● **INFORMATION SUPPLIED**:

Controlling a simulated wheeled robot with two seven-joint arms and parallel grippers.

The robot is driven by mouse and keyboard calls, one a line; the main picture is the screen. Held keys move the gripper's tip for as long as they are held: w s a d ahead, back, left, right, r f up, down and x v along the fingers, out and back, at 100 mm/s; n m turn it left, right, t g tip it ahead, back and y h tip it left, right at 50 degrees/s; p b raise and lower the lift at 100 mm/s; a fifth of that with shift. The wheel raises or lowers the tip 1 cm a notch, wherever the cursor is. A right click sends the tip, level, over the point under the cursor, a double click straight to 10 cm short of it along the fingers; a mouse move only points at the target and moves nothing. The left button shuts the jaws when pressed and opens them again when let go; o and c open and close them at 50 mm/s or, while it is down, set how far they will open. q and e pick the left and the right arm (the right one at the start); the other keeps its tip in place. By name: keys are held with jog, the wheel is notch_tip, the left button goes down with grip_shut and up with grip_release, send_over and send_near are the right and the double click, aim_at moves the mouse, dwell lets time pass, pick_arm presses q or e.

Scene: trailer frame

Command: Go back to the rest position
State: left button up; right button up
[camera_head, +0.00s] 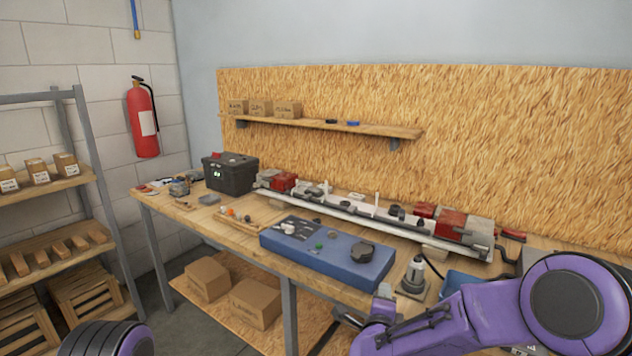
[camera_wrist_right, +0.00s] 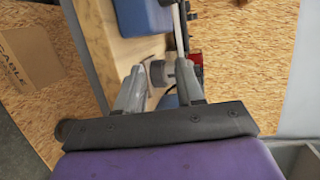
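My right gripper (camera_wrist_right: 159,72) is open in the right wrist view, its two grey fingers apart with nothing held between them. A grey round part (camera_wrist_right: 158,73) shows in the gap, beyond the fingertips. In the head view my purple right arm reaches in from the lower right, in front of the workbench's front edge. Part of my left arm shows at the lower left corner; my left gripper is out of view. The trailer frame (camera_head: 345,207), a long pale rail assembly with red blocks at its ends, lies along the back of the workbench (camera_head: 232,232).
A blue box-like unit (camera_head: 330,258) lies at the bench's front, with a grey-and-white device (camera_head: 413,277) to its right. A black case (camera_head: 230,174) stands at the far left. Cardboard boxes (camera_head: 256,303) sit below. A shelving rack (camera_head: 85,160) stands at left.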

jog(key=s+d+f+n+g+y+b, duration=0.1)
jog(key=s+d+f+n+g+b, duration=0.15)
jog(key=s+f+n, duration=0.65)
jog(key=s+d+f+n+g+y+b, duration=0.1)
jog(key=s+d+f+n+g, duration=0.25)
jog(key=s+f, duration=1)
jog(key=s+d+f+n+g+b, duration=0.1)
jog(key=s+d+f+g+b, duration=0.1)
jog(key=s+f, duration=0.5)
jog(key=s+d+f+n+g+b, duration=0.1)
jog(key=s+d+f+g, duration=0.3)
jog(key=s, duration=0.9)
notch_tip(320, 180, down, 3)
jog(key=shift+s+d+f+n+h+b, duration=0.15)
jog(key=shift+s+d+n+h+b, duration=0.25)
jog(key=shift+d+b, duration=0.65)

● **DESCRIPTION OF THE TASK**: Check each line above for the string "robot", then copy the ones that have it.

● **FINAL RESULT**:
Controlling a simulated wheeled robot with two seven-joint arms and parallel grippers.
The robot is driven by mouse and keyboard calls, one a line; the main picture is the screen. Held keys move the gripper's tip for as long as they are held: w s a d ahead, back, left, right, r f up, down and x v along the fingers, out and back, at 100 mm/s; n m turn it left, right, t g tip it ahead, back and y h tip it left, right at 50 degrees/s; p b raise and lower the lift at 100 mm/s; a fifth of that with shift. The wheel raises or lowers the tip 1 cm a notch, wherever the cursor is. A right click sends the tip, level, over the point under the cursor, a double click straight to 10 cm short of it along the fingers; a mouse move only points at the target and moves nothing. The left button shuts the jaws when pressed and opens them again when let go; o and c open and close them at 50 mm/s or, while it is down, set how far they will open. q and e pick the left and the right arm (the right one at the start); the other keeps its tip in place. By name: keys are held with jog, the wheel is notch_tip, the left button goes down with grip_shut and up with grip_release, send_over and send_near are the right and the double click, aim_at moves the mouse, dwell lets time pass, pick_arm presses q or e.

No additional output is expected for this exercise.